Elle avait rencontré
à Buenos Aires un séduisant journaliste italien plus jeune qu’elle, Dario
Niccodemi. Il lui fera découvrir l’Italie et Venise,
qu’elle aimera passionnément et où elle s’installera à la fin de sa vie.
Réjane était une femme moderne. Elle a divorcé
de Paul Porel puis a rencontré son second amour, l’écrivain italien Dario
Niccodemi, photographié ici en avril 1912. © Apic/Getty Images
Réjane devient aussi une icône de la mode…
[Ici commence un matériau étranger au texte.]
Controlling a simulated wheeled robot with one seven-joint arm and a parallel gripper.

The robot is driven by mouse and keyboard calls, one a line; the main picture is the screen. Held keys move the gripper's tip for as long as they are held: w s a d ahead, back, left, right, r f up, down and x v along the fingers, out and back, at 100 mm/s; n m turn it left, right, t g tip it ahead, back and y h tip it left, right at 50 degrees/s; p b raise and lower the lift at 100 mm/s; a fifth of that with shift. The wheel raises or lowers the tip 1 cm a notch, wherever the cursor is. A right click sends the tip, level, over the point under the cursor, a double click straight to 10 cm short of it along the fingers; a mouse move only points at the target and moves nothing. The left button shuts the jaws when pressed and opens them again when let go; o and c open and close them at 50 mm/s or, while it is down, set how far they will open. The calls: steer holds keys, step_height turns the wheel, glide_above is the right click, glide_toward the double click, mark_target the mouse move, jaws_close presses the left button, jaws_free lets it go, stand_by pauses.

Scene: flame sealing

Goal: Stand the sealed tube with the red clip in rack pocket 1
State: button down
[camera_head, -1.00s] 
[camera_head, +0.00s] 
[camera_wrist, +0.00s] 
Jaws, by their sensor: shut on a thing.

À cette époque, les comédiennes décident des tendances. Habillée
par les plus grands couturiers, de Jacques Doucet à Paul Poiret, l’élégante
Réjane, qui travaille avec eux, contribue à inventer un style, d’autant qu’elle
ne manque pas d’autorité. J’aime l’imaginer dans son cab tiré par deux mules,
qui lui avaient été offertes, pour des raisons qui m’échappent, par Charles Ier
du Portugal. Elle avait fait placer le cocher à l’avant et non à l’arrière, ce
qui était quasi révolutionnaire, et quand il voyait passer sa voiture du côté
de l’Élysée, Émile Loubet, président de la République, ne manquait pas de la
saluer. Mais cette coquette n’hésite pas non plus à s’engager et prend parti
pour Dreyfus dans une France coupée en deux.
C’est votre grand-père, Jacques Porel, qui lui
présente Marcel Proust?
Absolument, et ils deviennent amis. Proust a
même habité quelques mois au dernier étage de sa maison, rue Laurent-Pichat,
dans le XVIe arrondissement de Paris. Quand Réjane s’éteint, en 1920, le plus
grand écrivain de l’époque sera l’un des premiers à venir dire adieu à cette
étoile du théâtre. Mais dans le tout petit Paris de la Belle Époque, où l’on se
croise dans les salons et où l’on peut perdre la face sur un mot d’esprit raté,
tout le monde se connaît.
Que pensez-vous avoir hérité d’elle?
Son envie de ne pas faire comme tout le monde et, au prix parfois
du sacrifice de ses proches, d’inventer constamment sa vie.